There is a general misconception about VMFS here - Reads\Writes from within the guest are sent directly to the SAN\SCSI block device - VMFS (and it's block size) has no real involvement, in fact there is a sub-block allocation mechanism at play that works in 64kb chunks no matter what the VMFS block size (in terms of allocation) but AFAIK for the read\write process the block size is irrelevant.
What you should do is optimise your stripe size as you would for the target OS\application within the Guest - larger stripes for large sequential IO, smaller stripes for more fragmented smaller IO, and pay more attention to partition alignment (within the Guest, and for the VMFS volumes themselves) as any benefits you gain from stripe sizing will be undone if you don't ensure that heavily used partitions are aligned.

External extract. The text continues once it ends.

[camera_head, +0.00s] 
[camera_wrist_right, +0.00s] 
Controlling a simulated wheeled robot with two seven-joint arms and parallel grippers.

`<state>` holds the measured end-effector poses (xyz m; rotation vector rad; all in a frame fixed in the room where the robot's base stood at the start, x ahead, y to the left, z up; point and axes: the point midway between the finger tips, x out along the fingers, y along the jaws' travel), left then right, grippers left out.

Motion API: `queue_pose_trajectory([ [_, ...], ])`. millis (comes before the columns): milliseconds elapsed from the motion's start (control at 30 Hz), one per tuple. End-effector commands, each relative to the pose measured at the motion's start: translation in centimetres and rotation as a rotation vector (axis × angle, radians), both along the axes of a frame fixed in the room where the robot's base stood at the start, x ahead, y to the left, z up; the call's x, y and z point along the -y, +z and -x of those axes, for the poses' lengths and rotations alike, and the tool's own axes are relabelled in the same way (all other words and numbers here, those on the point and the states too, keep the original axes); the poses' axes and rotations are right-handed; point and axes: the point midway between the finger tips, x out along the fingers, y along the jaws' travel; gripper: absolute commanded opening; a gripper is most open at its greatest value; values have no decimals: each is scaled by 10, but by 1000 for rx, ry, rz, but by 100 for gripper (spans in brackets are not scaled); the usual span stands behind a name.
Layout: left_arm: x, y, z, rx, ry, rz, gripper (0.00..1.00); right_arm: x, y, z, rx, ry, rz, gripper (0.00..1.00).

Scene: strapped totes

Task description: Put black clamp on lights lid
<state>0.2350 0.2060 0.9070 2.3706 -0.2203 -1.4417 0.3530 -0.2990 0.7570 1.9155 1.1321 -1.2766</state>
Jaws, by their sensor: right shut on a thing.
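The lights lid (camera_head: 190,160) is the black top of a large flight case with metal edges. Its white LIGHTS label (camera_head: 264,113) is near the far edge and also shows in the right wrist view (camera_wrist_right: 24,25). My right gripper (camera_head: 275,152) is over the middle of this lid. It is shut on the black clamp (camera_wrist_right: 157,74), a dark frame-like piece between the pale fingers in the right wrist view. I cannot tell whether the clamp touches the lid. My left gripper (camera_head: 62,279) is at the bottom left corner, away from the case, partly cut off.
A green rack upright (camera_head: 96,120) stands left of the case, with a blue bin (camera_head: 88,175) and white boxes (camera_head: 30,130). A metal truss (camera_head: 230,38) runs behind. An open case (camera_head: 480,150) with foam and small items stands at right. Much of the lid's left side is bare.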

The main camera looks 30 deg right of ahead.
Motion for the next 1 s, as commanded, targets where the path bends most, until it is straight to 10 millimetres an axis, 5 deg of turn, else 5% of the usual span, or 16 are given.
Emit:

There are some good pointers in this VIOPS article, it's got a few flaws but its explanation and advice is reasonably good.
Best Answer
Generally speaking, selecting a stripe size is a bandwidth vs IOPs tradeoff: smaller stripe size often means higher sequential read/write speed, while bigger stripe size means higher concurrent IOPs (due to less IO spanning multiple disks).
That said, mechanical HDD are highly unbalanced devices: latency dominates until relatively big IO (>= 32 KB) are issued, so stripe element size (or chunk size, in Linux MDRAID parlance) under 64 KB are rarely used (which happens to be the default value).
For a virtualization host, where IOPs are far more important than single-thread sequential speed, I would increase it to 256 KB.